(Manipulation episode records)
__________________________________________________

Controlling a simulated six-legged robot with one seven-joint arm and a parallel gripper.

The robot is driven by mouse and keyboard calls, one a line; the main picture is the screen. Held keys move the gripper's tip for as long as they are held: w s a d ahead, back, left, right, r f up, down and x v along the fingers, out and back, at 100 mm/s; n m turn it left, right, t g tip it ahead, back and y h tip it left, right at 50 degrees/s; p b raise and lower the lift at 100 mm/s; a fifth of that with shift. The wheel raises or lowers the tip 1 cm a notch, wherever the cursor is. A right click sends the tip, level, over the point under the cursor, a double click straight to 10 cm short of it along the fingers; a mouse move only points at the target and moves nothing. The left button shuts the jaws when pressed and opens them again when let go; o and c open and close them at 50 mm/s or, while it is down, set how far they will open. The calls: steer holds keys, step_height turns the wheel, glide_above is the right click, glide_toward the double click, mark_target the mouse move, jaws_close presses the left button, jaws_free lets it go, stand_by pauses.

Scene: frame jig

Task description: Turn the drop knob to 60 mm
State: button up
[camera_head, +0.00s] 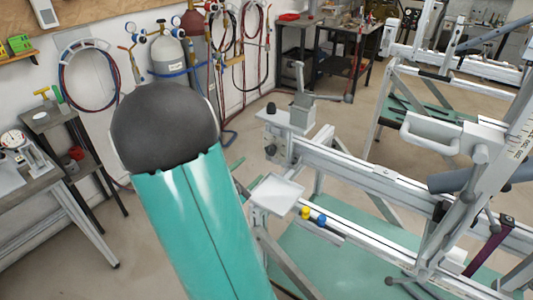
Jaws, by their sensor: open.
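The frame jig (355,178) stands on the right, with long pale metal rails and a slanted upright. A black knob (270,108) sits on top of the block at the rail's left end. A smaller dark knob (270,150) is on that block's side. A dark round knob (441,211) shows near the upright on the right. A scale with numbers (522,140) runs along the upright; its setting is too small to read. I cannot tell which is the drop knob. My teal arm with its dark grey joint fills the left middle. My gripper is not in view.
A white tray (277,195) is fixed at the jig's left end, near my arm. Yellow and blue pieces (313,215) sit on the lower rail. A workbench (52,180) stands at left. Gas cylinders (172,52) stand by the wall. Bare floor (125,265) lies at lower left.

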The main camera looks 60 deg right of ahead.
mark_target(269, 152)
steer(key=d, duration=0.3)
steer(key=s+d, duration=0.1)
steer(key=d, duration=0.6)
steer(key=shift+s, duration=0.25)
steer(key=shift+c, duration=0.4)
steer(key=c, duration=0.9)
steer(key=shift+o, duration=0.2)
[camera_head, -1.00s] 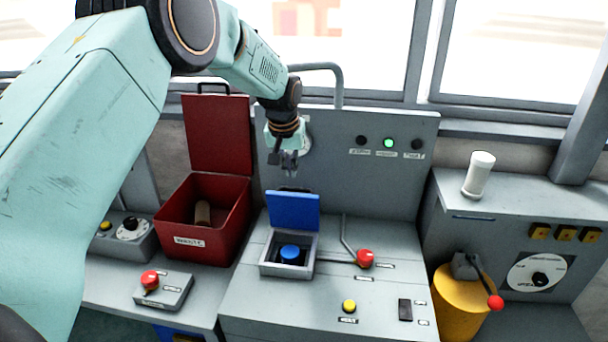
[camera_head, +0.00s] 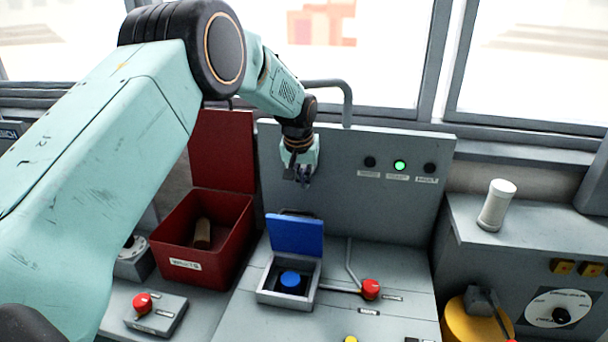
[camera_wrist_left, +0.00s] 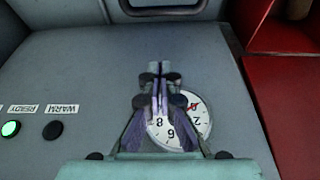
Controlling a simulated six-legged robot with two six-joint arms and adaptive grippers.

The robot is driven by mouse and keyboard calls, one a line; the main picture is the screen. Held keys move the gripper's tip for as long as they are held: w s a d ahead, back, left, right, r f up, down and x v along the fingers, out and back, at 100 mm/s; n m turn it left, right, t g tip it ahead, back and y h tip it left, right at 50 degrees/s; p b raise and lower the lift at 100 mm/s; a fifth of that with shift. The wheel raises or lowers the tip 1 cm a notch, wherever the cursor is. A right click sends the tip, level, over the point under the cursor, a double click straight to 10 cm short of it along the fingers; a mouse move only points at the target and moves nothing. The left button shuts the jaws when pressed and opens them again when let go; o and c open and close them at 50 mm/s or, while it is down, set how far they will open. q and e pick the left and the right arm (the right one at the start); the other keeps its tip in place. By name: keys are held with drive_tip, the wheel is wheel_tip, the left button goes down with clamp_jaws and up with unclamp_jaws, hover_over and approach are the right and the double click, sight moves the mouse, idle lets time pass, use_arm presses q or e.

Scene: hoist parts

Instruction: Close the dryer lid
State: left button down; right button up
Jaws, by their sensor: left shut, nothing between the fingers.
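The dryer (camera_head: 264,296) is a small grey box set on the sloped console, with a round blue piece (camera_head: 290,279) inside it. Its blue lid (camera_head: 297,236) stands open, tilted up at the back edge. My left gripper (camera_head: 301,178) is above and behind the lid, in front of the upright grey panel, apart from the lid. In the left wrist view its fingers (camera_wrist_left: 159,72) are together and empty, in front of a white dial gauge (camera_wrist_left: 199,125). The dryer does not show in that view. My right gripper is not in view.
A red waste bin (camera_head: 183,266) with a raised red lid stands left of the dryer. A lever with a red knob (camera_head: 371,289) is just right of it. A red-knobbed box (camera_head: 155,313) sits at front left. A white cylinder (camera_head: 497,205) stands at right.

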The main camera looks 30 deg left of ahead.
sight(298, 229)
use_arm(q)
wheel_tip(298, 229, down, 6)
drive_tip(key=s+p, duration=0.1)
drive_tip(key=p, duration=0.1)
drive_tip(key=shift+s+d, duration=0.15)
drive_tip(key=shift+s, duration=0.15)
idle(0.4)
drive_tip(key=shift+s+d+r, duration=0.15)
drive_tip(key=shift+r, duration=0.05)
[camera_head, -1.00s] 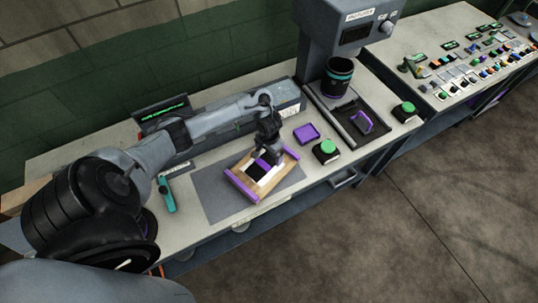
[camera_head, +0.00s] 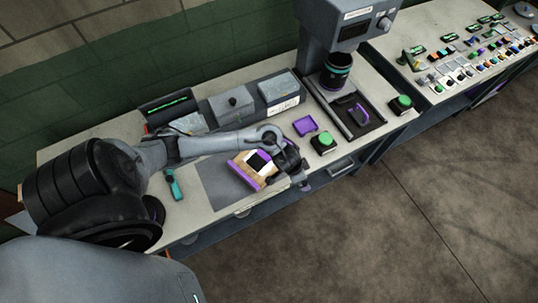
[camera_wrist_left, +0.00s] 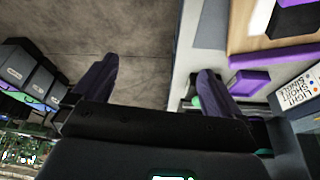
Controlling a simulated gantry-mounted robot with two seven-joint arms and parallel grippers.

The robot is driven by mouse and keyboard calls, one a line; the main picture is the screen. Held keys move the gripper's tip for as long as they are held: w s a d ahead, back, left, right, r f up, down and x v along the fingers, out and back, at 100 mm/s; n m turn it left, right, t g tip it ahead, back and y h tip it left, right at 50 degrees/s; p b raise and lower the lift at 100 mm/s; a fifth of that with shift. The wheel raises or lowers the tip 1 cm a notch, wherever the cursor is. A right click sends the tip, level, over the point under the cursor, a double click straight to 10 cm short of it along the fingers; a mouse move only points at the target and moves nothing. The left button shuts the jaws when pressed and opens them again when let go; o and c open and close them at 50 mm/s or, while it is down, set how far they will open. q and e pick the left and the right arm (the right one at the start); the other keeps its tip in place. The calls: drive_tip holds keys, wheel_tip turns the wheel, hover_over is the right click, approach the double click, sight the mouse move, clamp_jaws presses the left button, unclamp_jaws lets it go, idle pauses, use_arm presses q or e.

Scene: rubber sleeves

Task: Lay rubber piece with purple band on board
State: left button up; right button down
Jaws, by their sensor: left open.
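The wooden board (camera_head: 242,166) with purple end rails sits on the grey mat (camera_head: 218,184). A black rubber piece (camera_head: 258,161) lies on the white middle of the board. In the left wrist view the rubber piece (camera_wrist_left: 299,19) shows a purple strip at the top edge. The board (camera_wrist_left: 250,30) is at the upper right there. My left gripper (camera_head: 300,172) is right of the board by the bench's front edge, with the arm passing over the board's far side. The left wrist view shows its fingers (camera_wrist_left: 153,88) apart and empty. My right gripper is not in view.
A purple tray (camera_head: 305,125) and a green button (camera_head: 323,140) stand right of the board. A press (camera_head: 337,75) is behind them. A teal-handled tool (camera_head: 173,184) lies left of the mat. Grey boxes (camera_head: 232,103) line the back.

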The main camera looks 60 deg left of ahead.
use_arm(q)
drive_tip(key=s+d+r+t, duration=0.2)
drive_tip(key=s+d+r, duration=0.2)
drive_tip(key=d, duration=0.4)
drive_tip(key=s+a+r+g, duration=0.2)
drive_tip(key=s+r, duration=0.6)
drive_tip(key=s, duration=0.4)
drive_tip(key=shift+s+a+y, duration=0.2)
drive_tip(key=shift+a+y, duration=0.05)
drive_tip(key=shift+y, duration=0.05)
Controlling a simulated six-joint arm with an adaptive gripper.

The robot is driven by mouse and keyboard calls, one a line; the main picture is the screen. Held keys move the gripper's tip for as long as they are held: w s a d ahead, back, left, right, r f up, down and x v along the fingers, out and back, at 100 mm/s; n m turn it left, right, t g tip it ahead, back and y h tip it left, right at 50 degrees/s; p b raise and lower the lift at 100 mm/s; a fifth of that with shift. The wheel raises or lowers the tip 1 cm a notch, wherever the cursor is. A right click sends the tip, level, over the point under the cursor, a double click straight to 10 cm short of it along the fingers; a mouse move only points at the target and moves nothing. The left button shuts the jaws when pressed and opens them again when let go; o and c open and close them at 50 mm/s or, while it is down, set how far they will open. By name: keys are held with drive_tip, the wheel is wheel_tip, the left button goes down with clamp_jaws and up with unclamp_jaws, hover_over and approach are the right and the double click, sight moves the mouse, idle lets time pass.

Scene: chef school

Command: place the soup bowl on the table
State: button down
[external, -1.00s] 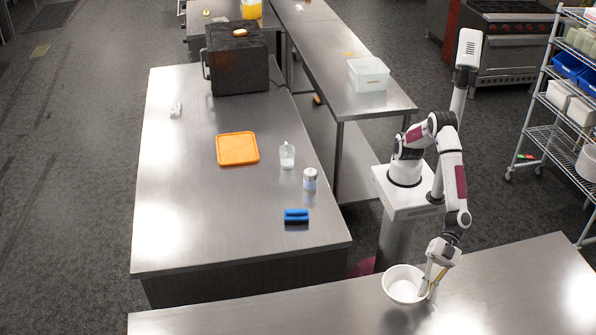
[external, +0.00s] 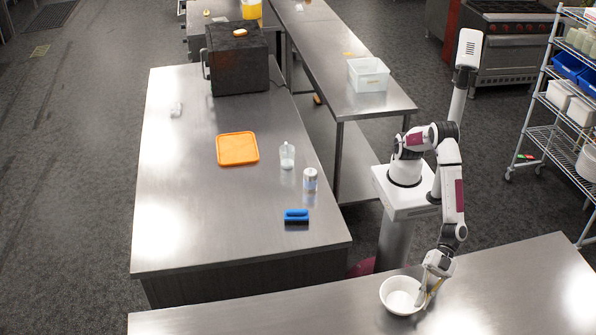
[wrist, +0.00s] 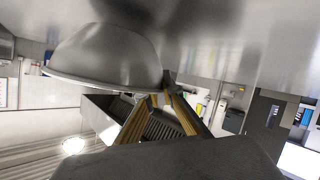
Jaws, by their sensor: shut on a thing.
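The white soup bowl (external: 402,294) is upright at the front metal table (external: 330,312), in the external view. My gripper (external: 428,292) is shut on the bowl's right rim, with its fingers pointing down. In the wrist view the bowl (wrist: 115,55) fills the upper left as a dark, shaded dome, its rim at the gripper fingers (wrist: 165,95). The bowl is very close to the table surface, but I cannot tell whether its base touches it.
The left metal table holds an orange tray (external: 238,149), a clear bottle (external: 287,156), a can (external: 310,180), a blue brush (external: 296,216) and a dark oven-like box (external: 237,60). The front table is clear on both sides of the bowl.

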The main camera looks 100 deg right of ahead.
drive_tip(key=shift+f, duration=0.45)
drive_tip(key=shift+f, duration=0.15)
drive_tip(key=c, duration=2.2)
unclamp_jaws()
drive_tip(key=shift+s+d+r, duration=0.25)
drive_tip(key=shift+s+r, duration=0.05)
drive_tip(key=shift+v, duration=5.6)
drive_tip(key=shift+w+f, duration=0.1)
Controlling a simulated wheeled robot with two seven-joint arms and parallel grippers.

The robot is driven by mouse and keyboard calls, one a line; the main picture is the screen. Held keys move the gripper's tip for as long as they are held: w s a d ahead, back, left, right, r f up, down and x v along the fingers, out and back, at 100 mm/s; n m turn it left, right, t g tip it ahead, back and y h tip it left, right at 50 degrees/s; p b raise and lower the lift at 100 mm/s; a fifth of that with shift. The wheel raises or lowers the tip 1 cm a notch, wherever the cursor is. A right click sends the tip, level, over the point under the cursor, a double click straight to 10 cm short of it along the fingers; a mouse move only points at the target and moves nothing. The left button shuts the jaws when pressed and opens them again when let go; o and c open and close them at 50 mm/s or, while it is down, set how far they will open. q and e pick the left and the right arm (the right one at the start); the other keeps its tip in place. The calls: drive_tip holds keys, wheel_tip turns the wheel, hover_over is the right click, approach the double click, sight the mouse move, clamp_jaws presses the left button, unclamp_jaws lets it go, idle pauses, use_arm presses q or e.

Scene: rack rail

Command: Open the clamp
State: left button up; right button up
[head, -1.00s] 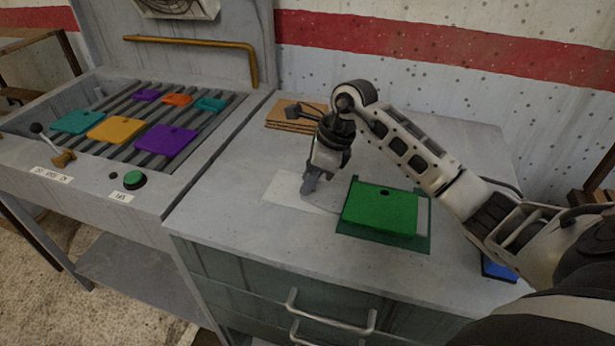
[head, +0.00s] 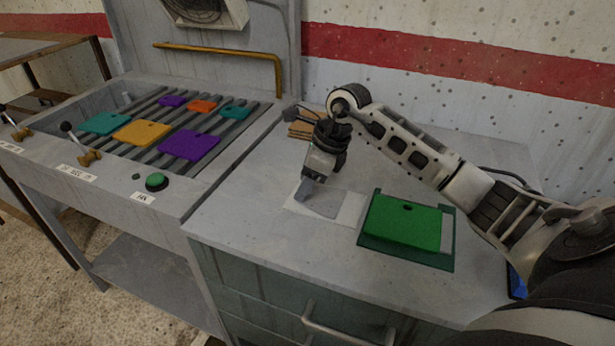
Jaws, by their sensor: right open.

__________________________________________________

**EXERCISE OBJECTIVE**
Show each line in the entries that holds the string "State".

**EXPECTED OUTPUT**
State: button up
State: left button down; right button up
State: left button up; right button down
State: button down
State: left button up; right button up

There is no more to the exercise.